The continual appeal of a character like, say, Batman or the appeal of a General Iroh within The Last Airbender could be this--we know perfectly well there will always be those with vast amounts of power and resources at their disposal. The question is not WHETHER there will be powerful people but what ethos they will have about the use of that power. In American pop mythology we could suggest that we know there's always going to be a "one percent" but that as a culture at least some of us would like that one percenter to be like Batman. This is more notable in the last twenty and thirty years through Batman: the animated series and to a lesser extent in Nolan's Batman where the billionaire is not just fighting crazy criminals but also doing things in his "normal" business life to restore the financial infrastructure and labor market within Gotham. It's one of those things in the classic cartoon where if you blink you miss it but we're not going to get episodes where the business tycoons Bruce Wayne's looking to work with AREN'T ultimately financing criminal operations. This IS a Batman cartoon, right? :) All the strictly above-board and legal things wouldn't make for a kids' show, after all.
There were nods near the end of Korra that Korra's attitude toward her own power was abusive and controlling but even to the extent that these nods could be construed as a "success" it would be a concession that in terms of attitudes about power and the use of power that the real villain in the series was, to go by the ideals and statements of the original series, that the biggest antagonist in Legend of Korra was ultimately Korra.
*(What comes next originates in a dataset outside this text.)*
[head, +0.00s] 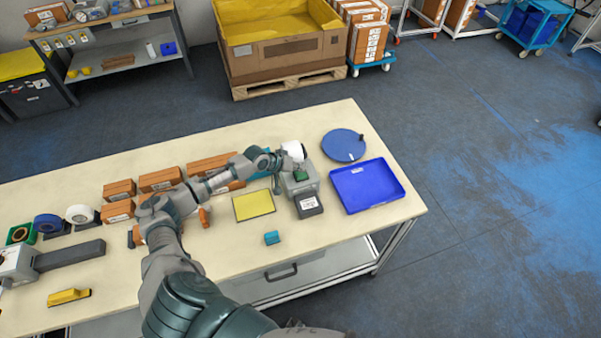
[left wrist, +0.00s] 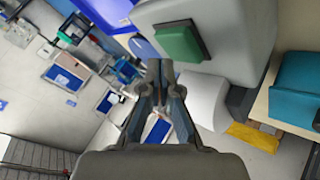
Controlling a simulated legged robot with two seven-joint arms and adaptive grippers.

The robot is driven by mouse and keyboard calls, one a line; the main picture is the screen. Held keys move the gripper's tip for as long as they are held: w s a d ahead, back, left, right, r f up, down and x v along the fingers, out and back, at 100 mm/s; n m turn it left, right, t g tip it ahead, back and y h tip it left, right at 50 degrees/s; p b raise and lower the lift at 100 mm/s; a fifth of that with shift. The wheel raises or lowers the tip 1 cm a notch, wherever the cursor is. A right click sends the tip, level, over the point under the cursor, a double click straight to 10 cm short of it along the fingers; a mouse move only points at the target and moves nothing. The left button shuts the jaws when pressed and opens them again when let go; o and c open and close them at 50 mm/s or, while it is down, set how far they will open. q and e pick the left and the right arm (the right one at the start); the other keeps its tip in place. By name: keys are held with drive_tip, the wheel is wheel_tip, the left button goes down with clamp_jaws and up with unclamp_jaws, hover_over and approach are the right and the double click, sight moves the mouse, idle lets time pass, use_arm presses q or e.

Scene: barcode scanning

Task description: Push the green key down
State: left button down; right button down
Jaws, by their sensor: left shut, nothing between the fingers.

Korra could not defeat the adversaries in the end of the series without realizing that in the long-run the greatest villainy she had to contend with was her own self-justifying and often unthinking use of power to get what she wanted for the world rather than working toward the world's benefit.
That doesn't make her a hero in any traditional sense, it makes her a Darth Vader figure who at the last minute decides the Dark Side's not the way. Only with Korra she gets the trophy girlfriend at the end, it seems.